NACA Recommended Procedures

Protecting consumers

The NACA lists a number of recommendations to protect consumers who have selected cremation as a burial option. The following are the Cremation Association of North America's Recommended Procedures for Handling Human Remains for Cremation by Mortuaries, Cemeteries and Crematories. Consumers should pay special attention to sections three through five.

Preface: Purpose for Procedures

There are many considerations that must be taken into account when a mortuary, cemetery or crematory is entrusted with the disposition of human remains. Identification of the deceased, holding the remains for the cremation process and processing, packing and disposition of the cremated remains are items of concern not only to the mortuary, cemetery and crematory, but also to the public. High standards must be employed during all phases of the cremation process.

Therefore, uniform procedures have been developed in order to maintain the professionalism and public trust expected from those involved in this vital service. It's the objective of the following guidelines to ensure that all procedures reflect those high standards and serve as a guide for those professionals charged with the sacred trust of the disposition of the human dead by cremation within the realm of law and dignity.

Section One: Terminology 

Section one suggests there are several terms that are important to the NACA procedures: 

  1. An authorizing agent is the person who's legally entitled to request a cremation.

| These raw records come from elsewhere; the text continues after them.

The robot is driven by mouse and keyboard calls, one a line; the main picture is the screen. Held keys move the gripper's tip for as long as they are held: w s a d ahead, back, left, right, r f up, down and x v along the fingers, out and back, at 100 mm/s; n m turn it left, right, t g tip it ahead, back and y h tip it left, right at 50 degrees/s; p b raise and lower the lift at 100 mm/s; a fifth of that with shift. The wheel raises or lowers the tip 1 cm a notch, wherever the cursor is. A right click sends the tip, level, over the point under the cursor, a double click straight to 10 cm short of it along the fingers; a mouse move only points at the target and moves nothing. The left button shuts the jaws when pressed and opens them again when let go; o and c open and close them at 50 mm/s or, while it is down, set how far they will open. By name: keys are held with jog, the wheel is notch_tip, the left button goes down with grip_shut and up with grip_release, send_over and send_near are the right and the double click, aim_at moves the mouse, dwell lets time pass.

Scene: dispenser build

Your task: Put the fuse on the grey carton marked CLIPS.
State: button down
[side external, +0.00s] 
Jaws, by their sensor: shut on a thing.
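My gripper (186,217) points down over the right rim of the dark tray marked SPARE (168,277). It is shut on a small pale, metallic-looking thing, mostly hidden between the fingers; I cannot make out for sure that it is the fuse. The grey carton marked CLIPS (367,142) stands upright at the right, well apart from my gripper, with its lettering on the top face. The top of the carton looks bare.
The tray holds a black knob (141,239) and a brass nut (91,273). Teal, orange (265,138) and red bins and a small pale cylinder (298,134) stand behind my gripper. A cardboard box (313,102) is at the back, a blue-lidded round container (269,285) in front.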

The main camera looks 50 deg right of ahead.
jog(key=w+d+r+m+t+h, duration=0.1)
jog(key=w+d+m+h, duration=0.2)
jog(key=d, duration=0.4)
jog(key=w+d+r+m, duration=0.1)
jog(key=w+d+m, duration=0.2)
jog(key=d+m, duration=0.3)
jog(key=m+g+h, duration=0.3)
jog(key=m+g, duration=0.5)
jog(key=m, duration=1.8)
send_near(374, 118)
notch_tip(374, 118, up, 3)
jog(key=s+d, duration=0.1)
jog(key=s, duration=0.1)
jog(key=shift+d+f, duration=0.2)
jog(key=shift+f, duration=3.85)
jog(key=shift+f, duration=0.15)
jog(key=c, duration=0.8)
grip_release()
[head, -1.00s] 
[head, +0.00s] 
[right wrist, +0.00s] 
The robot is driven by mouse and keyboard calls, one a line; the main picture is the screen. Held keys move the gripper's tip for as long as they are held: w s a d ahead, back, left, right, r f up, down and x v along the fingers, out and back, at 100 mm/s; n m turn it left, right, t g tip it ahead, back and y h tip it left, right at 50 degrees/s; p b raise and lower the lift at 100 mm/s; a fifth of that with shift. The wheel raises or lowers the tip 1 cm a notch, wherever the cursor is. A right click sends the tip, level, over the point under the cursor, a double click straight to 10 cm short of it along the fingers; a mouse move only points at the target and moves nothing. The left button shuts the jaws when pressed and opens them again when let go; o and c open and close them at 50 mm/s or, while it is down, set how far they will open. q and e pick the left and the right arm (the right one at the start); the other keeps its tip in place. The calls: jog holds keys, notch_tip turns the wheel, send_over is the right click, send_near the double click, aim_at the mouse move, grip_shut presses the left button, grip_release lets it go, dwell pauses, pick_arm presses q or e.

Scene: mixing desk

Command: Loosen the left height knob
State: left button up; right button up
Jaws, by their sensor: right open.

  2. Cremated remains are the bone fragments that are left over after the cremation process.

  3. Cremation is the heating process that combusts and evaporates human remains into bone fragments.

  4. The cremation chamber is the enclosed space where cremation is completed.

  5. The cremation container is the case in which human remains are delivered to the crematory. It has to be composed of combustible material; be easy to handle; assure protection for the crematory employees; cover the remains; and meet moral codes for the proper treatment of the deceased.

  6. The crematory authority is the representative of the crematory.

  7. The crematory or crematorium houses the cremation chamber.

  8. The holding facility is where remains are kept until cremation. It has to comply with public health laws; demonstrate the dignity of the remains; and ensure the safety of the crematory staff.

  9. Human remains refers to the body of the deceased before cremation.

  10. Processed remains are the result of the cremation process (bone fragments).

  11. A sealable container is where processed remains are kept to prevent contamination.

Section Two: Removal and Identification of Human Remains

Section two covers the arrival of the deceased at the crematory:

  1. The crematory authority has to verify that the remains are identified clearly.

  2. Any identification has to include the name of the deceased; date, time and place of death; name and relationship of the authorizing agent; and the name of the authorizing agent that has requested cremation.

  3. If the remains are already in a cremation container the crematory authority has to make sure they have been identified and affix similar identification on the cremation container.

Section Three: Holding Human Remains for Cremation

Section three addresses how the remains should be held prior to cremation:

  1. If cremation can't be completed immediately, the crematory authority has to provide a holding facility.

  2. Remains have to be held in a cremation container. The container can't show evidence of any leakage of body fluids.

  3. Remains that aren't embalmed have to be held in a refrigerated facility.

  4. Holding facilities must only be accessible to crematory personnel.

Section Four: Cremation of Human Remains

Section four contains rules for the actual cremation:

  1. Only one body can be cremated at a time in a single cremation chamber.

  2. Identification of the remains has to be verified before they're placed in the cremation chamber, and the identification must be kept close to the chamber during the cremation process.

Section Five: Processing of Cremated Remains 

Section five provides guidelines regarding what happens after cremation:

  1. After cremation the cremation chamber must be swept clean. All residual will be contained to prevent contamination of other remains, and identification will be attached to the container.

  2. The residue of the cremation must be put in a sealable container if further processing is required. Cremation may leave recognizable bone fragments, which should be further processed to an unidentifiable element before inurnment or scattering.

  3. Unless the authorizing agent requests otherwise, any items removed from the remains before cremation (prosthesis, bridgework, etc.) will be disposed of by the crematory authority.

Section Six: Packaging of Cremated Remains 

Section six covers what is to be done with the remains following cremation:

  1. All processed remains will be placed in a sealable container and not mixed with any other objects unless requested by the authorizing agent.

  2. The sealable container and identification must be placed in either a temporary vessel or the designated vessel ordered by the authorizing agent. The vessel should be completely filled by the sealable container, or provisions will be made to fill in the extra space.

  3. If the processed remains can't fit into the designated vessel, the remainder will either be returned in a separate container or disposed of by the crematory authority if approved by the authorizing agent.

  4. If a temporary vessel is used, the container should be placed in a taped or sealed corrugated box to ensure security. The container should be clearly identified.

Section Seven: Disposition of Cremated Remains 

Section seven addresses the disposition of cremated remains:

  1. The crematory authority must keep record of all cremations and disposals for at least five years.

  2. Any cremation authorization must include a provision that allows a crematory the authority to dispose of unclaimed remains after a certain amount of time.

  3. The authorizing agent can permit a crematory to dispose of cremated remains in any legal manner.